(Dataset rows)
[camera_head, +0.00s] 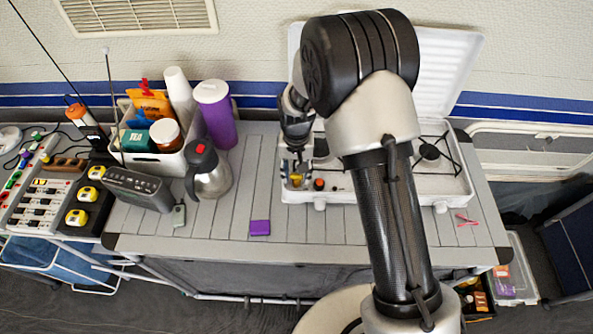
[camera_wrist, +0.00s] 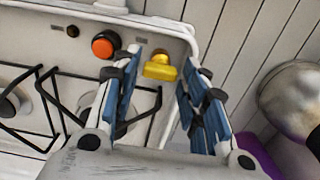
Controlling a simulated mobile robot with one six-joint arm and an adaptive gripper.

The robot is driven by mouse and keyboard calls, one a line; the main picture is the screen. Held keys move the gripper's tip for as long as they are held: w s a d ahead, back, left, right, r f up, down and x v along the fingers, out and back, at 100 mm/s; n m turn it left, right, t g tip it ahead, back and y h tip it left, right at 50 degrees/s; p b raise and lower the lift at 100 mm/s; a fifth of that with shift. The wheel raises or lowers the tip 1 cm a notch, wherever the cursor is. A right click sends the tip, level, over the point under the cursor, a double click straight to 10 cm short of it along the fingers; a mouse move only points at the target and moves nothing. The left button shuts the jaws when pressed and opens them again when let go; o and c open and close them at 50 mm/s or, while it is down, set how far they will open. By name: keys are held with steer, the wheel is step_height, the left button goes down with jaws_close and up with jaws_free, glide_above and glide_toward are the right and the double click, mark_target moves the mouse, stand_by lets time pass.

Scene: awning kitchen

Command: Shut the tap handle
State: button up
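The yellow tap handle (camera_wrist: 160,68) sits at the edge of the white camping stove (camera_wrist: 60,22). In the head view the handle (camera_head: 296,179) shows at the stove's front left corner, partly hidden by my gripper. My gripper (camera_head: 296,165) points down over that corner. In the wrist view my gripper (camera_wrist: 157,72) is open, with blue pads on either side of the handle. A gap shows between the handle and each pad. I cannot tell whether the fingertips reach down to its height.
An orange knob (camera_wrist: 105,44) stands close beside the handle on the stove. The stove's white lid (camera_head: 450,70) is raised behind. The slatted table (camera_head: 330,226) is mostly clear in front.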

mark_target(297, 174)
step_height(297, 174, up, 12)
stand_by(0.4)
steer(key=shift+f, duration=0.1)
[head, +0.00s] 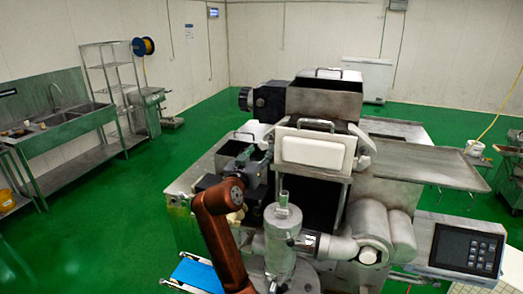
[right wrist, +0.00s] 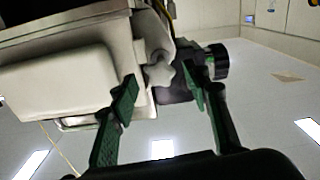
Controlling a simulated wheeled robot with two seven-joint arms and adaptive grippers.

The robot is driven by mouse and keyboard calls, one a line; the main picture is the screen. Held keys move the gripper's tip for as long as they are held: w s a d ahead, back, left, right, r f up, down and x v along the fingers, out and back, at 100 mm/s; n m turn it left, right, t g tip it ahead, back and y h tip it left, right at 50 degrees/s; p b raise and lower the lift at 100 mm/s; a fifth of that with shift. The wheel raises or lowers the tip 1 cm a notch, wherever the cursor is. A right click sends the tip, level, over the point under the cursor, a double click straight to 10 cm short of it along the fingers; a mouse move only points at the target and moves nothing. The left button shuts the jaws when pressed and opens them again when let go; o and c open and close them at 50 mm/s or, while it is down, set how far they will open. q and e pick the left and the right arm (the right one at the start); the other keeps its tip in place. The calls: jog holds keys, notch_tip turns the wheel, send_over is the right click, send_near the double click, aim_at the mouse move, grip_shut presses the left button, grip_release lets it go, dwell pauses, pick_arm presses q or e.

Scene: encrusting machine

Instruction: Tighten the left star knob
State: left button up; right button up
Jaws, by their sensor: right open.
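The left star knob (right wrist: 160,71) is a pale, lobed knob beside the white cover (right wrist: 75,75) in the right wrist view. My right gripper (right wrist: 160,76) is open, with one green-padded finger on each side of the knob. Gaps show between the pads and the knob, though the depth is hard to judge. In the head view my right gripper (head: 256,155) is at the left of the white hopper cover (head: 314,149), and I cannot make out the left knob clearly there. My left gripper is not in view.
A matching pale star knob (head: 363,150) is at the cover's right side. A black round knob (head: 245,99) sticks out at the machine's upper left. A grey cylinder (head: 283,235) stands in front, below the gripper. A metal tray (head: 435,167) extends right. Green floor is clear at left.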

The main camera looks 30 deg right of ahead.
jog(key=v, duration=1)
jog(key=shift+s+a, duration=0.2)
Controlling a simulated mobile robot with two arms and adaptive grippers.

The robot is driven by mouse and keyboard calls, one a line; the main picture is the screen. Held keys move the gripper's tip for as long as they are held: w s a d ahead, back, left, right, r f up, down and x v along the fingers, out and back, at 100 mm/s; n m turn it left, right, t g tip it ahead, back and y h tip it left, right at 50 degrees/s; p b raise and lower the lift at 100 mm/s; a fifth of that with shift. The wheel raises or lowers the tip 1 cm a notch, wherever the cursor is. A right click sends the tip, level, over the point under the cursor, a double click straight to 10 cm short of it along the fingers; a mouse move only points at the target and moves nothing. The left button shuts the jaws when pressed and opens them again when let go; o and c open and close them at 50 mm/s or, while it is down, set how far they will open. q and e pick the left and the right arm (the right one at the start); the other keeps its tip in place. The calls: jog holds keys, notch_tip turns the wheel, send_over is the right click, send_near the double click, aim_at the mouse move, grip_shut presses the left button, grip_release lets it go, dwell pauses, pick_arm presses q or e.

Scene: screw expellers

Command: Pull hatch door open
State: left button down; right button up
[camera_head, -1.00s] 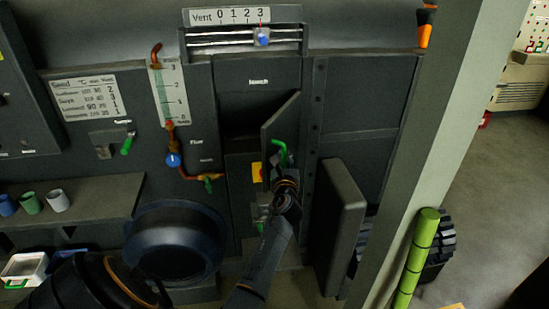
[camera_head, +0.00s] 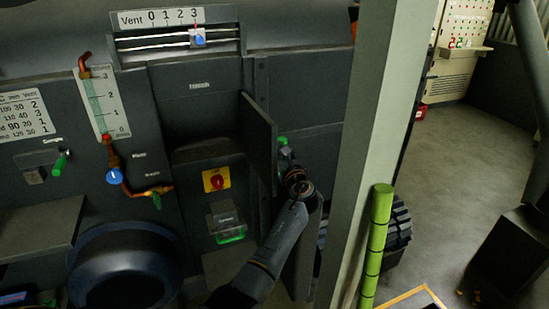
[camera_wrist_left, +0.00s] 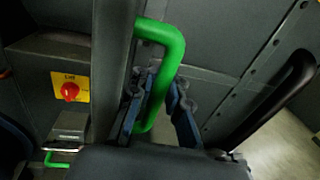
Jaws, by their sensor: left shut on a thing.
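The dark hatch door (camera_head: 258,147) stands swung out on the right side of the hatch opening (camera_head: 195,115) in the head view. In the left wrist view its edge (camera_wrist_left: 110,70) runs upright beside a green bar handle (camera_wrist_left: 172,60). My left gripper (camera_wrist_left: 158,95) is shut around the handle, with one blue finger on each side. In the head view the left gripper (camera_head: 286,160) is at the door's far side, which hides most of the handle.
A red switch on a yellow plate (camera_head: 216,180) and a lower green handle (camera_head: 231,235) sit below the opening. A pale post (camera_head: 375,140) and a green cylinder (camera_head: 377,240) stand to the right. Open floor (camera_head: 455,190) lies beyond them.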

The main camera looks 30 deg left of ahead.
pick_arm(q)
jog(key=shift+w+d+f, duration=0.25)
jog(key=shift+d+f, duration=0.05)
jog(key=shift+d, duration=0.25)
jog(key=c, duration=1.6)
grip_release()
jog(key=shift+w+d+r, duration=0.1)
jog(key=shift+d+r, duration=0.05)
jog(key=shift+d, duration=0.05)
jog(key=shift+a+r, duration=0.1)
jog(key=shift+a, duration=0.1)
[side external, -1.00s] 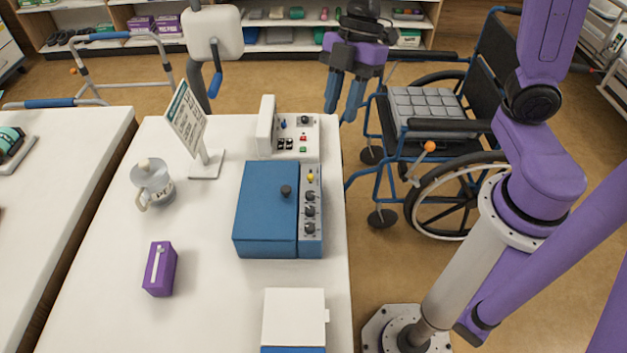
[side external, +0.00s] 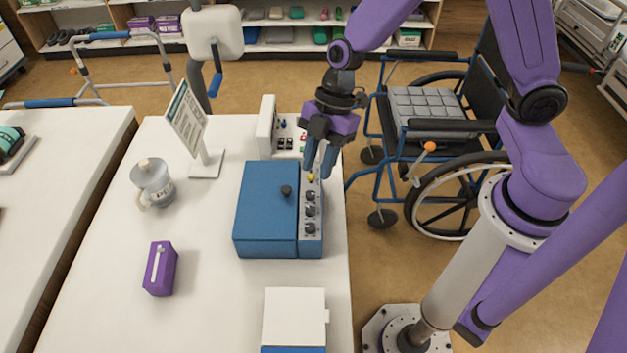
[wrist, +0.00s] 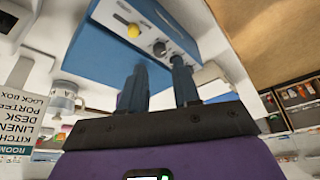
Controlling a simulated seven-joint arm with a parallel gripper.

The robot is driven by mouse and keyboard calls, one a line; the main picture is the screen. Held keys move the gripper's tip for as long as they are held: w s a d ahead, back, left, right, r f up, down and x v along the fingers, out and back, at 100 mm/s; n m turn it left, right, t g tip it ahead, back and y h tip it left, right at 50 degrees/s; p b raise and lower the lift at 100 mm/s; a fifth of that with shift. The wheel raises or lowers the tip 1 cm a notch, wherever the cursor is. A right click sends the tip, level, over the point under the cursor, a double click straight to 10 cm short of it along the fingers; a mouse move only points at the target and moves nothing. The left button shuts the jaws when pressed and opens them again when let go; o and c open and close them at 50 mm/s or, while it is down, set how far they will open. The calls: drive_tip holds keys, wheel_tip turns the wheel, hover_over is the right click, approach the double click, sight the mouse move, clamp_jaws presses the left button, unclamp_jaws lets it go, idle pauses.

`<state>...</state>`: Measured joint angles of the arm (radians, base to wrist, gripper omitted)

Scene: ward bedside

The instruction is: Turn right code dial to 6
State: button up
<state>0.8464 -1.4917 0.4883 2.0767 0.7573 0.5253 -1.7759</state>
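The blue lock box (side external: 265,215) stands at the right edge of the white table. Dial numbers are too small to read.
A white device with buttons (side external: 267,130) stands just behind the box, close to my gripper. A sign (side external: 188,118), a lidded jug (side external: 153,180), a purple box (side external: 160,268) and a white box (side external: 293,315) stand around. A wheelchair (side external: 425,110) is right of the table.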

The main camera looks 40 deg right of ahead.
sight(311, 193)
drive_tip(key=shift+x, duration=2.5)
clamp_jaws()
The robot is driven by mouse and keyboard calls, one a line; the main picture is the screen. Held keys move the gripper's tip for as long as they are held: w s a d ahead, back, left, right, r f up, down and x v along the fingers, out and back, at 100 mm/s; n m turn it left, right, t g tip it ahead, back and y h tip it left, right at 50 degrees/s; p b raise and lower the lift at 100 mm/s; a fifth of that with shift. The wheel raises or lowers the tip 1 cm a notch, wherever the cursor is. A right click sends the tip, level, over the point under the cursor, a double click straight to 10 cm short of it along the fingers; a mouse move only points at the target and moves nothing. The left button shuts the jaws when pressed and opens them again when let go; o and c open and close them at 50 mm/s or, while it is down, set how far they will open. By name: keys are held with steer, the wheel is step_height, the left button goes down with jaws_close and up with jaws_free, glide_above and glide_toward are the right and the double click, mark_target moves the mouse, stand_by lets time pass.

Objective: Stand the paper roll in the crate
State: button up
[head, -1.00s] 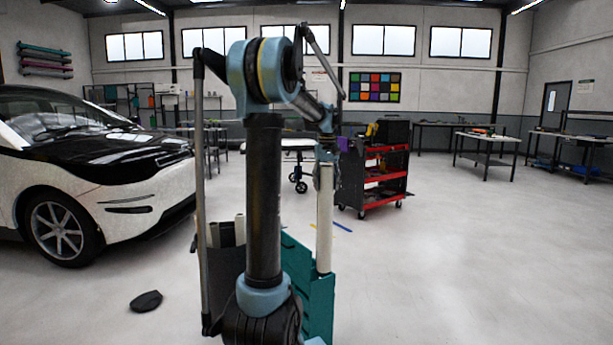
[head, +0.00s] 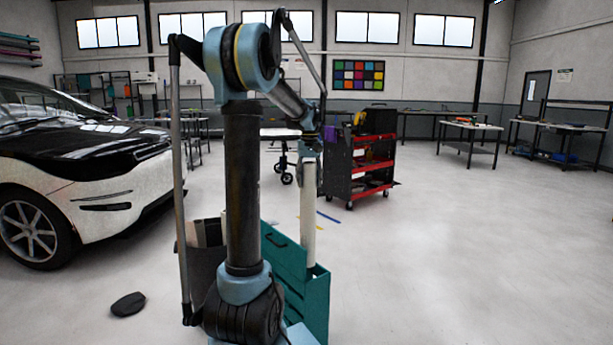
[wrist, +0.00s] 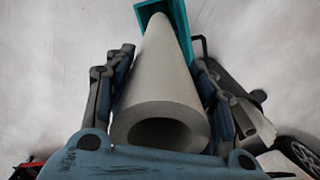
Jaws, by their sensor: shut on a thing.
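The paper roll (head: 308,215) is a long pale tube, held roughly upright by my gripper (head: 308,150) near its top end. In the wrist view my gripper (wrist: 160,95) has a finger on each side of the roll (wrist: 165,75), and the roll's open near end faces the camera. The teal crate (head: 316,300) stands on the floor below, partly behind my arm. The roll's lower end meets the crate's rim line in the head view. The crate (wrist: 182,25) also shows around the roll's far end in the wrist view. I cannot tell how deep the roll reaches.
A dark bin (head: 196,262) with pale rolls stands left of my arm. A car (head: 80,170) fills the left side, with a dark flat object (head: 128,304) on the floor. A red tool cart (head: 370,170) is behind. The floor at right is clear.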

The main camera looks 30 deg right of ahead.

Exercise description:
Gather and return every line that holds the string "arms".

Task output:
Controlling a simulated wheeled robot with two seven-joint arms and adaptive grippers.
Controlling a simulated mobile robot with two arms and adaptive grippers.

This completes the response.